TASK DETAILS |
Lines containing "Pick" are to be counted. Report the count alone.

■ ■ ■ ■ ■ ■ ■

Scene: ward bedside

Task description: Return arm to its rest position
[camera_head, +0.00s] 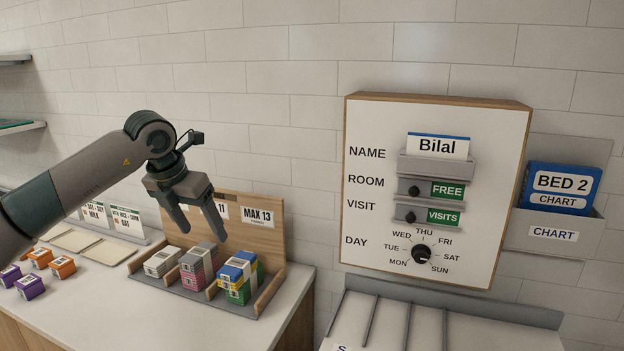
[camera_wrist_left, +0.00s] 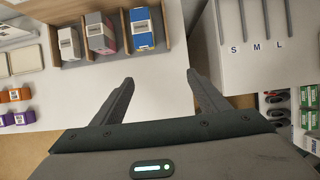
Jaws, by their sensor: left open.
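My left gripper (camera_head: 205,234) is open and empty. It hangs in the air above the wooden rack, with its fingers pointing down. In the left wrist view, its two fingers (camera_wrist_left: 158,98) are spread wide, with only the white counter below them. My left arm (camera_head: 85,175) reaches in from the left side of the head view. My right gripper is in neither view.
A wooden rack (camera_head: 180,297) with several stacked boxes stands on the white counter (camera_head: 85,310). Small purple and orange boxes (camera_head: 62,267) lie at left. A whiteboard (camera_head: 375,245) and a chart holder (camera_head: 590,235) hang on the wall. A divided shelf (camera_head: 395,330) is below.

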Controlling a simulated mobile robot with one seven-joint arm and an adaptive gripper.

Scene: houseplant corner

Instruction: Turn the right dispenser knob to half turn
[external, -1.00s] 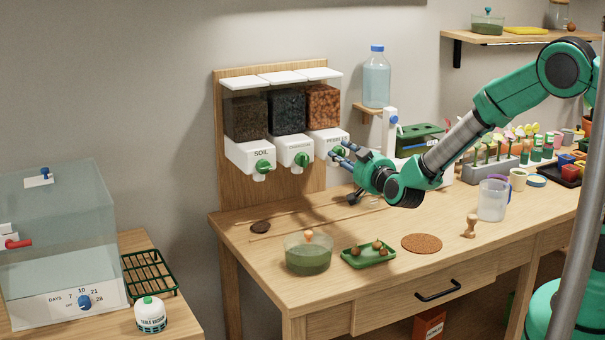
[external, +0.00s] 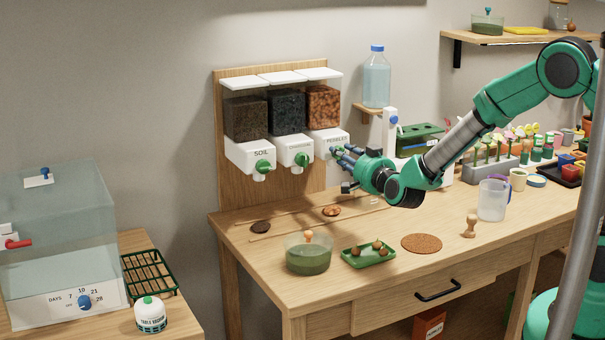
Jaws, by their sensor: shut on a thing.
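The right dispenser (external: 326,140), labelled PEBBLES, hangs on the wooden back board and holds orange-brown pebbles. Its green knob (external: 334,151) is partly hidden by my fingers. My gripper (external: 340,152) reaches in from the right and is shut on this knob. The knob's exact angle is too small and covered to read. A small heap of orange-brown pebbles (external: 331,210) lies on the table below this dispenser.
The soil dispenser (external: 250,155) and the middle dispenser (external: 293,151), each with a green knob, hang to the left. A dark heap (external: 261,227), a green bowl (external: 308,254) and a green tray (external: 368,255) are on the table (external: 285,217). A bottle (external: 376,78) stands on a small shelf behind.

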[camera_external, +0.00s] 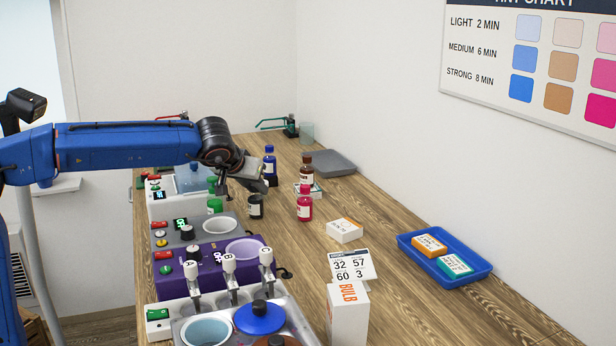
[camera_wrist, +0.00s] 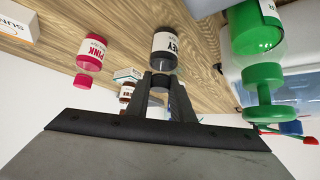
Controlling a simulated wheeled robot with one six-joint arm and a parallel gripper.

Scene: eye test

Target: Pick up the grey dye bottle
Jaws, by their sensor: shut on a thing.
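The grey dye bottle (camera_external: 256,208) is dark with a white label and hangs or stands upright under my gripper (camera_external: 258,189) in the external view. I cannot tell whether its base touches the table. In the wrist view the grey bottle (camera_wrist: 164,42) shows part of its name, and my gripper (camera_wrist: 166,82) is shut on its dark cap. The two fingers sit on either side of the cap, which they partly hide.
A green bottle (camera_external: 214,205) stands close left, a pink bottle (camera_external: 304,204) to the right. Blue (camera_external: 269,163) and brown (camera_external: 306,168) bottles stand behind. A white box (camera_external: 344,230) and blue tray (camera_external: 478,275) lie further right. Dye machines (camera_external: 185,278) line the left edge.

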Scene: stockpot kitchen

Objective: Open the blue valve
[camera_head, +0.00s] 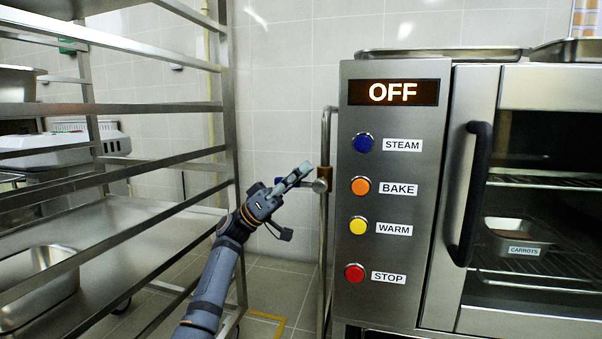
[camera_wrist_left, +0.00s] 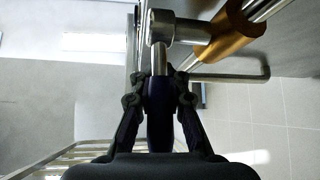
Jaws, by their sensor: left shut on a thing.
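The blue valve has a dark blue handle (camera_wrist_left: 160,112), which lies between the two fingers of my left gripper (camera_wrist_left: 160,100) in the wrist view. A metal stem and round metal hub (camera_wrist_left: 174,27) join the handle to a brass fitting (camera_wrist_left: 222,35) on a pipe. In the head view, my left gripper (camera_head: 291,192) is at the brass valve fitting (camera_head: 326,173) on the vertical pipe left of the oven panel. It is shut on the handle, and its fingers hide part of it. My right gripper is in neither view.
The oven panel (camera_head: 385,290) stands right of the pipe, with an OFF display (camera_head: 393,92) and several coloured buttons. The oven door has a black handle (camera_head: 470,190). A metal rack (camera_head: 225,110) stands close on the left of my arm.

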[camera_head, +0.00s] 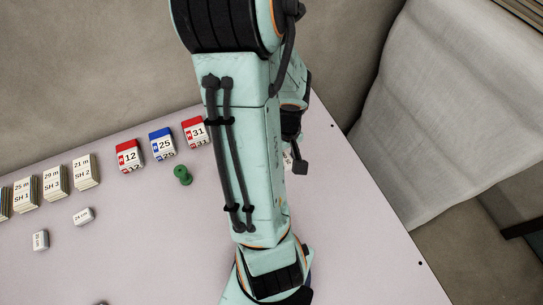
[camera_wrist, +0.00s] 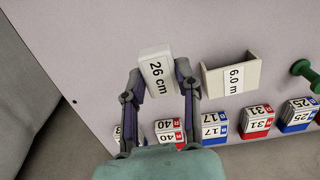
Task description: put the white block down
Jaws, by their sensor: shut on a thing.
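The white block (camera_wrist: 157,74), marked "26 cm", sits between the two fingers of my gripper (camera_wrist: 160,84) in the wrist view. The fingers are shut on its sides, and its marked face shows to the camera. I cannot tell whether the block touches the table or hangs just above it. In the head view my arm covers most of the gripper; only a dark finger part (camera_head: 299,166) shows to the right of the arm, and the block cannot be made out clearly.
A beige open holder (camera_wrist: 231,77) marked "6.0 m" stands close right of the block. Beyond it is a green peg (camera_wrist: 304,71). Red and blue numbered blocks (camera_wrist: 257,119) line the table's edge. Small white blocks (camera_head: 83,216) lie at left. The table (camera_head: 345,235) is clear at right.

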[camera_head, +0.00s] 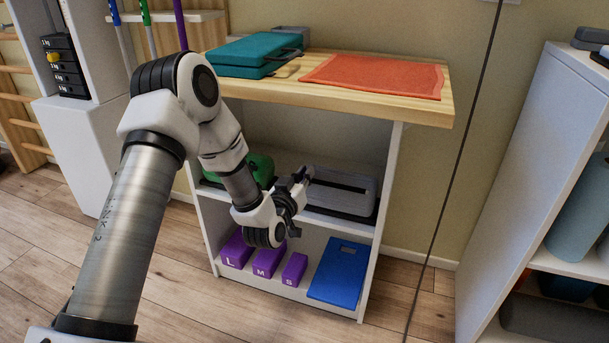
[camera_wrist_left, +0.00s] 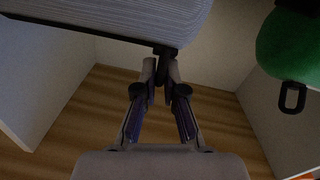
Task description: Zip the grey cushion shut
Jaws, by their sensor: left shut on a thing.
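The grey cushion (camera_head: 352,202) lies on the middle shelf of the white shelf unit, with a long dark strip or gap along its upper front. In the left wrist view the cushion (camera_wrist_left: 125,14) fills the upper left, with a dark zip line along its edge. My left gripper (camera_head: 303,177) is at the cushion's left end. In the left wrist view the left gripper's fingertips (camera_wrist_left: 162,72) are closed on a small black zip pull (camera_wrist_left: 165,50) at the end of that line. The fingers partly hide the pull. My right gripper is not in view.
A green cushion (camera_head: 260,168) lies left of the grey one, with a black pull (camera_wrist_left: 292,98). Purple blocks (camera_head: 268,263) and a blue block (camera_head: 339,272) stand on the shelf below. The wooden top (camera_head: 420,108) overhangs, carrying a teal case (camera_head: 245,55) and an orange mat (camera_head: 375,75).

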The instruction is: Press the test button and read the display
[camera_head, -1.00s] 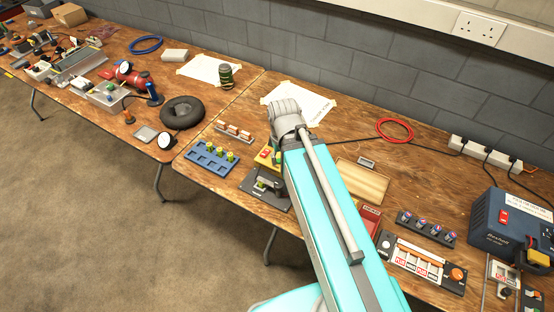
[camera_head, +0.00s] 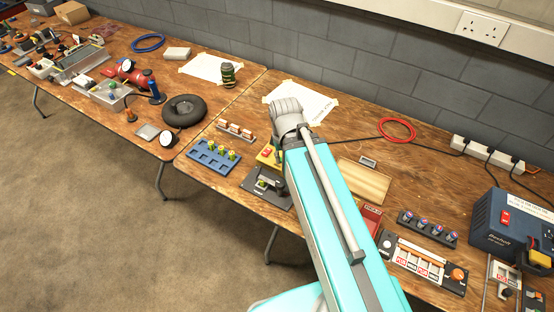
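My turquoise arm stretches up the middle of the view over the right table and ends at a grey joint. My gripper is hidden behind the arm, so its fingers and any contact do not show. A yellow box with a red patch (camera_head: 267,154) is partly covered by the arm; whether it carries the test button or display cannot be told. Just in front is a dark plate fixture (camera_head: 265,186) with a small yellow-green part, also partly covered. A panel (camera_head: 420,266) at right has an orange round knob or button (camera_head: 457,273). No reading is legible anywhere.
A blue tray (camera_head: 203,162) with several yellow-green parts stands left of the arm. A wooden board (camera_head: 365,181), a small grey device (camera_head: 368,161), a red cable coil (camera_head: 397,129) and a dark blue power unit (camera_head: 500,230) are to the right. The left table is crowded.

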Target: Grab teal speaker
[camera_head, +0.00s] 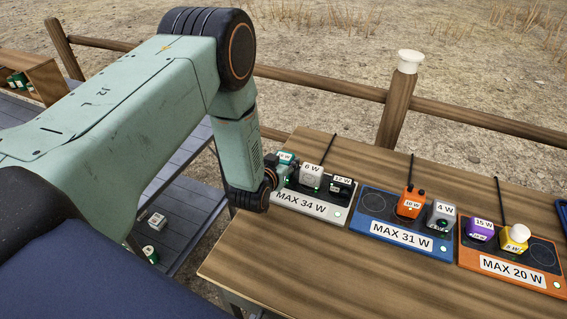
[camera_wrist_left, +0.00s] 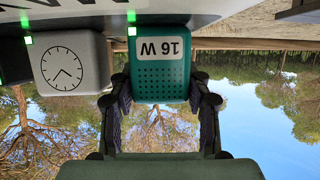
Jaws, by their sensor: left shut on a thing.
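The teal speaker (camera_wrist_left: 160,78) is a small box with a dotted grille and a 16 W label, upside down in the left wrist view. My left gripper (camera_wrist_left: 161,95) has a finger on each side of it and is shut on it. In the head view the teal speaker (camera_head: 285,157) shows only in part at the left end of the white MAX 34 W board (camera_head: 300,204). My left gripper (camera_head: 272,178) is there beside it, partly hidden by my arm. In the wrist view the speaker still appears against the board's edge. My right gripper is not in view.
A grey clock block (camera_head: 312,174) labelled 8 W stands close beside the speaker, with a dark 12 W item (camera_head: 341,186) farther right. Blue (camera_head: 369,224) and orange (camera_head: 497,268) boards with devices lie along the wooden table (camera_head: 300,265). The table's front is clear.

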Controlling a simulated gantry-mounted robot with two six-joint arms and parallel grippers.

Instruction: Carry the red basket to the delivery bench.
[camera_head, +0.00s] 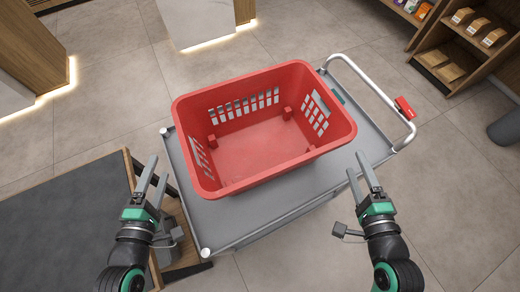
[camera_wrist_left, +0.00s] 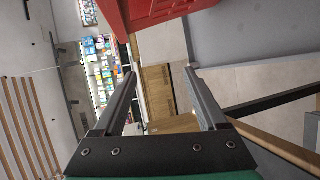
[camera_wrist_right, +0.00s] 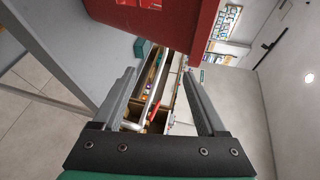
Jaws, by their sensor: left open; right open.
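The red basket (camera_head: 262,170) is empty and sits upright on a grey trolley (camera_head: 222,212) in the middle of the head view. My left gripper (camera_head: 152,172) is open and empty, to the left of the basket and apart from it. My right gripper (camera_head: 363,167) is open and empty, just right of the basket's near right corner, not touching it. Part of the basket shows at the top of the left wrist view (camera_wrist_left: 150,12) and at the top of the right wrist view (camera_wrist_right: 165,22). I cannot tell which surface is the delivery bench.
The trolley has a metal handle (camera_head: 372,86) with a red piece (camera_head: 405,108) at the right. A dark-topped bench (camera_head: 65,225) with wooden edges stands at the lower left, close to my left arm. Shelves (camera_head: 470,40) with packages stand at the upper right.

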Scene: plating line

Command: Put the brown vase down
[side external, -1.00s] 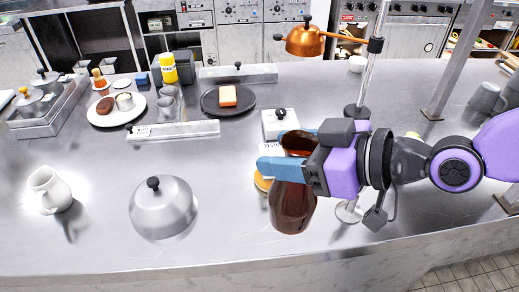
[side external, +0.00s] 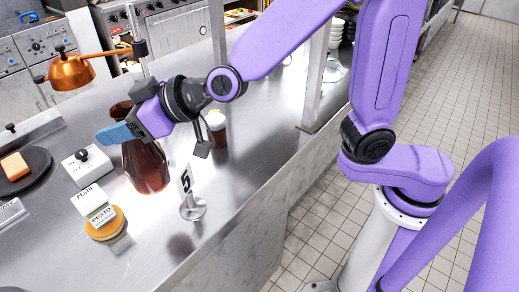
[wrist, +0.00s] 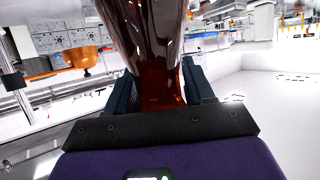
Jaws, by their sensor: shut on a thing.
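The brown vase (side external: 147,165) is glossy and dark reddish brown, with a wide body and a narrower neck. It looks upright at the left of the side external view. My gripper (side external: 122,131) is shut on its neck from the right, with a blue finger showing in front. In the wrist view the vase (wrist: 150,50) stands between both fingers. Its base is close to the steel counter (side external: 150,235), but I cannot tell whether it touches.
A number 5 sign (side external: 192,208) stands just right of the vase. A dark cup with a pale top (side external: 216,128) is behind.

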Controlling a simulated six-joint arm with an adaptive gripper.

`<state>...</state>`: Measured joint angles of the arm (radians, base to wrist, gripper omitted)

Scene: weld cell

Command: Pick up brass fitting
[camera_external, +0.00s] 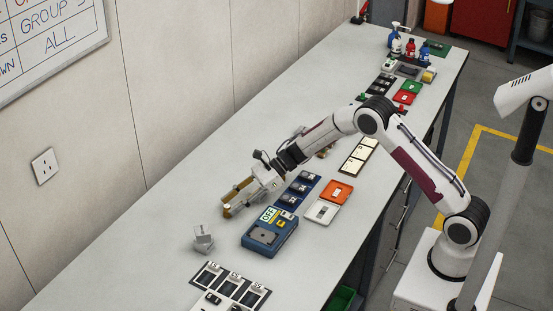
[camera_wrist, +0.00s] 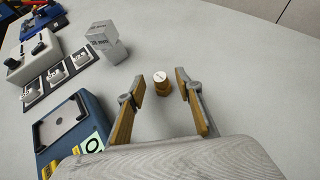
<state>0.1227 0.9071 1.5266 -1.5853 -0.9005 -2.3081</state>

■ ■ ■ ■ ■ ■ ■

TASK RESULT |
2